Within the data that follows, how many lines carry the string "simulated"? Give the number alone.
★ ★ ★ ★ ★
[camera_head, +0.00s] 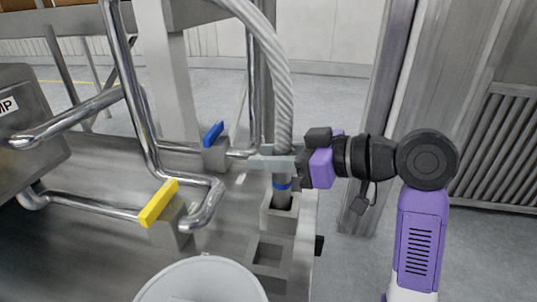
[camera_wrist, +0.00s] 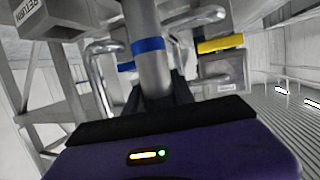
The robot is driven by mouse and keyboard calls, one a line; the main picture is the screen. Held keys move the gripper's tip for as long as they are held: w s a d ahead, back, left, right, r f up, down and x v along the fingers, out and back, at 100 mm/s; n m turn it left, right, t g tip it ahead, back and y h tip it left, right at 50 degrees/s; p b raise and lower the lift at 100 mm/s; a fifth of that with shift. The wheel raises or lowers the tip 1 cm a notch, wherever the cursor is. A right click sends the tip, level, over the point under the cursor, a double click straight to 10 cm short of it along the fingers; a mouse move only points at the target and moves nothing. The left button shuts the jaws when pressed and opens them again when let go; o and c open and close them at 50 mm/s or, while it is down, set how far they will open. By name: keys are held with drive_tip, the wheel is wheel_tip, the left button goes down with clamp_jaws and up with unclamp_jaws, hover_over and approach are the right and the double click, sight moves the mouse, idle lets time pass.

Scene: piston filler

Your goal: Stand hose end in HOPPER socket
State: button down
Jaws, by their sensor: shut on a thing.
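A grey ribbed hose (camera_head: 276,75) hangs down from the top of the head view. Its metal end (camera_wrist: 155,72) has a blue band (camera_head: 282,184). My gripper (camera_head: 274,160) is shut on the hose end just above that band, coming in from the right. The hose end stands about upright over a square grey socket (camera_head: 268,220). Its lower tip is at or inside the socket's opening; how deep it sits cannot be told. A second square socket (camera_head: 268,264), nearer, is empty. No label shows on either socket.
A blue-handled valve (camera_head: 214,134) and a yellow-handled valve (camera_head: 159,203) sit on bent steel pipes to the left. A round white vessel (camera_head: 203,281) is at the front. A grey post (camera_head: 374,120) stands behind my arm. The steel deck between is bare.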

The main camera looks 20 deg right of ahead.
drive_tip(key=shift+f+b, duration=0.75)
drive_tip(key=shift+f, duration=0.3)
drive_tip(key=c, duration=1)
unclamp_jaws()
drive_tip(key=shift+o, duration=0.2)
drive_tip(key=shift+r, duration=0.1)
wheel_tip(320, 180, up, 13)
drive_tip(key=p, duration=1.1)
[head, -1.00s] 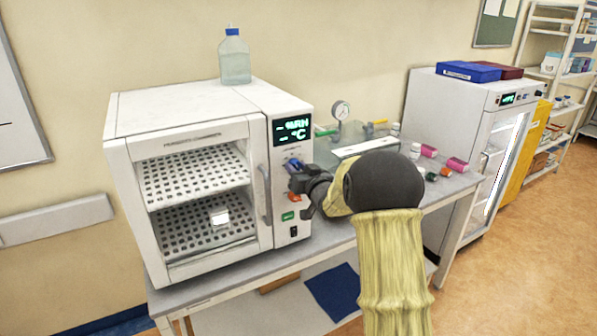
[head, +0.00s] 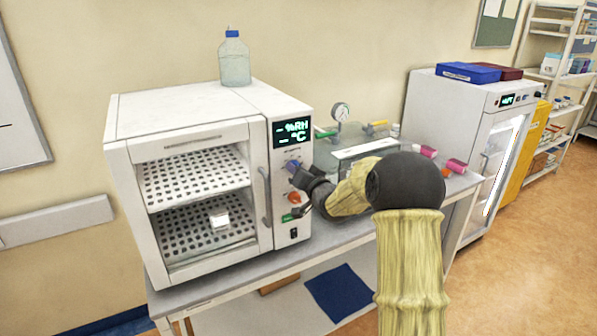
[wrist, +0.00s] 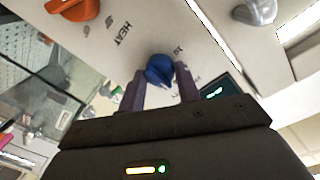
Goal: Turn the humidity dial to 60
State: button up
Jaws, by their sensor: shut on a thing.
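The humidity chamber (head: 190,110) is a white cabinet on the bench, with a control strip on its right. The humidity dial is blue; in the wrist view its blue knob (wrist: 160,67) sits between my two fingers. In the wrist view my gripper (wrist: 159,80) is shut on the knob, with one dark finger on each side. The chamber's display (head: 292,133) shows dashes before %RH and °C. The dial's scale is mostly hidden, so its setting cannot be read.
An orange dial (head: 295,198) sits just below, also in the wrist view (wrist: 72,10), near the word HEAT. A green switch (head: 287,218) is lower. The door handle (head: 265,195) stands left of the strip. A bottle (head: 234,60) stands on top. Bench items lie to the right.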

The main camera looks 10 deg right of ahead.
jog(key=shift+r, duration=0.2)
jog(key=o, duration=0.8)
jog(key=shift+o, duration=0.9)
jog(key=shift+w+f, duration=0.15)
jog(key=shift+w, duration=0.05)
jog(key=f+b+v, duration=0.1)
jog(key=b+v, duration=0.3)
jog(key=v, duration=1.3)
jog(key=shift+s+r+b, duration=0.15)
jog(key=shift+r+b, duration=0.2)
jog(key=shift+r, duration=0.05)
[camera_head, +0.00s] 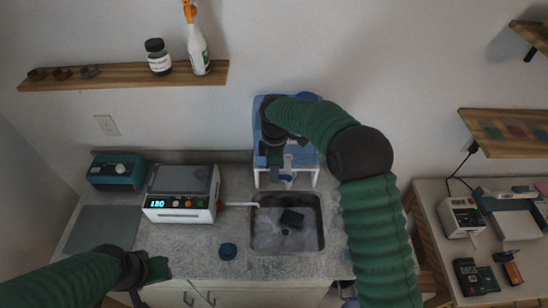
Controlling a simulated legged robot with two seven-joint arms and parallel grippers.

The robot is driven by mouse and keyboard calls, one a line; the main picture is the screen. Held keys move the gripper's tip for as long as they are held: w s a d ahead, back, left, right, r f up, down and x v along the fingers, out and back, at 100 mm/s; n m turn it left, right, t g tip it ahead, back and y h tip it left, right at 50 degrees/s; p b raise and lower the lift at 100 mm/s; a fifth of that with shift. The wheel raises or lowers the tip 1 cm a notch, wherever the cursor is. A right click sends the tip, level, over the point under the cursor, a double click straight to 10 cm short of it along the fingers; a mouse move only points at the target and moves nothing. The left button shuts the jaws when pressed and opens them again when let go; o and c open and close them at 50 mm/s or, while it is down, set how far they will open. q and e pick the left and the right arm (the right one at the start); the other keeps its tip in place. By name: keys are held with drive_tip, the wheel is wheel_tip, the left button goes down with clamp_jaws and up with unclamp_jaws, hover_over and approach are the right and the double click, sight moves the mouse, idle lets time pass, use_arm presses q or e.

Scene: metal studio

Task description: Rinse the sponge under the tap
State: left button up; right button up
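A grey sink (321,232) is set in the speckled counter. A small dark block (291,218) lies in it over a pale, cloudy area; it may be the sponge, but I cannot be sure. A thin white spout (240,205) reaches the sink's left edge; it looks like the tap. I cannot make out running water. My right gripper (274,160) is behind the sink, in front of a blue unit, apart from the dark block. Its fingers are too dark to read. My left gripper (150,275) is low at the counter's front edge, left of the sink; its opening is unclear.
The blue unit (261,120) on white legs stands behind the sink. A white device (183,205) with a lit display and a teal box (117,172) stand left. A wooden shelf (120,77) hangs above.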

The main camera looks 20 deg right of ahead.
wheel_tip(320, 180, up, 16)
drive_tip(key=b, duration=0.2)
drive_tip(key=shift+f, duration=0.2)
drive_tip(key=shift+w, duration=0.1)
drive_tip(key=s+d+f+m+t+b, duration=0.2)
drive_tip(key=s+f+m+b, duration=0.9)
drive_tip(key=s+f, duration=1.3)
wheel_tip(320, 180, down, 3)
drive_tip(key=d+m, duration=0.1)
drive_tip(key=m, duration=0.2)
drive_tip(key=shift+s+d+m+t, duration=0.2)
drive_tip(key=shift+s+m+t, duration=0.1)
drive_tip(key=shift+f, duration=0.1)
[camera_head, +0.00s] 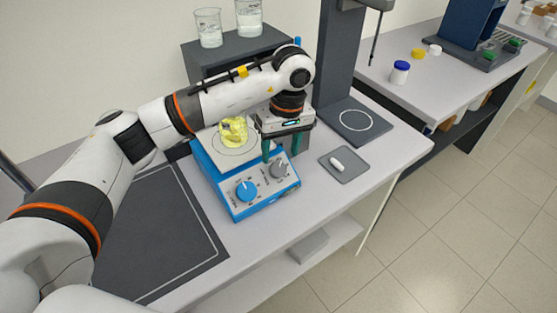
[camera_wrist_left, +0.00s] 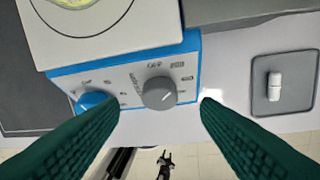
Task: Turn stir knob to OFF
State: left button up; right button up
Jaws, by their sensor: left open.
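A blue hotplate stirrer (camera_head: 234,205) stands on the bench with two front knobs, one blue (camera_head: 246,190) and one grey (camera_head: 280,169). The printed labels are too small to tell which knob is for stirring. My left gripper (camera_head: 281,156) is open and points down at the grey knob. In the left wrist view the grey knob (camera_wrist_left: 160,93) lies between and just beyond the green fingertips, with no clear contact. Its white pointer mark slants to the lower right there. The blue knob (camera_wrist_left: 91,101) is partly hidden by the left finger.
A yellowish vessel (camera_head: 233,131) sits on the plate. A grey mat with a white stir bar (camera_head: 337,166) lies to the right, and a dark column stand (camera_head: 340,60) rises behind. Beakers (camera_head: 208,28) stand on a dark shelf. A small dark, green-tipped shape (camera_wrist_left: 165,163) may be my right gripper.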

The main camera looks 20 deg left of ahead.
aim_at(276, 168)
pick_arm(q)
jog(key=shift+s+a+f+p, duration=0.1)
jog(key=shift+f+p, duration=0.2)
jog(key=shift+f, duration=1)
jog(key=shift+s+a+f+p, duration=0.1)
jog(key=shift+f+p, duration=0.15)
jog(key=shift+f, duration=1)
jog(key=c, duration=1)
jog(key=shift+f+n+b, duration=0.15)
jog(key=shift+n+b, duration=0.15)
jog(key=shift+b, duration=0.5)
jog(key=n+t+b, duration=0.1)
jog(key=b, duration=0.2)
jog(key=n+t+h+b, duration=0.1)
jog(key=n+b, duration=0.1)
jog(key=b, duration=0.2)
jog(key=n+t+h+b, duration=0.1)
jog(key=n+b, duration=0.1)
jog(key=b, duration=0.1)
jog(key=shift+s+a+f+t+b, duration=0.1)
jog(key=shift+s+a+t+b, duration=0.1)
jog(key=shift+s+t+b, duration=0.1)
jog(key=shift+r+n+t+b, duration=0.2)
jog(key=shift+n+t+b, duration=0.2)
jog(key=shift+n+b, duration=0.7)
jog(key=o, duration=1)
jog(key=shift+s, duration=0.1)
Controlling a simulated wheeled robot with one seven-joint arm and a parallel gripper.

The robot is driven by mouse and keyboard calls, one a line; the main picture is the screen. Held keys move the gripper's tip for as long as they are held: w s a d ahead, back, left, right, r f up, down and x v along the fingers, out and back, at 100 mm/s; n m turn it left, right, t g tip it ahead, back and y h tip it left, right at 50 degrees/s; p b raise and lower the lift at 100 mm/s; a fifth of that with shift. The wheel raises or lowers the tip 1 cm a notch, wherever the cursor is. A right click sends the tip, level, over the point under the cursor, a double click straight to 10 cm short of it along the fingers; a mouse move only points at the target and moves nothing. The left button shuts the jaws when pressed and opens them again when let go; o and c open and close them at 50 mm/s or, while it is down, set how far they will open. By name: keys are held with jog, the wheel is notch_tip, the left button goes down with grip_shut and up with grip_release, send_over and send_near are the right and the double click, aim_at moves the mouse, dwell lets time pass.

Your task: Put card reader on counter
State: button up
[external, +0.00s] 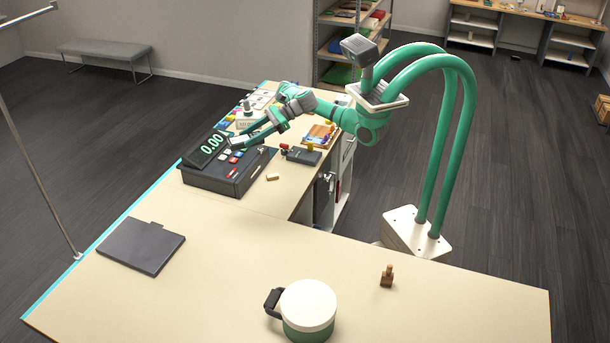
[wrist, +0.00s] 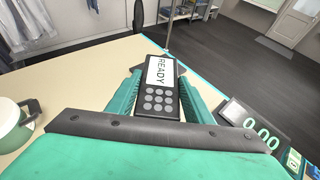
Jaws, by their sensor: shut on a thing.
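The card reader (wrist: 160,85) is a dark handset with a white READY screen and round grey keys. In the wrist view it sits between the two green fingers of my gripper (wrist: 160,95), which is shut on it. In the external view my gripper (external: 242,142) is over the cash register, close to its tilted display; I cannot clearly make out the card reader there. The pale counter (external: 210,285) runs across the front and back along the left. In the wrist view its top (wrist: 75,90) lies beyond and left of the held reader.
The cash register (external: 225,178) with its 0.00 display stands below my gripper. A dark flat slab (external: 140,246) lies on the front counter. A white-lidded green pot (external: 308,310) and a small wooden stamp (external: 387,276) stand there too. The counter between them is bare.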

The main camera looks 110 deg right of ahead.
★ ★ ★ ★ ★
Final result —
2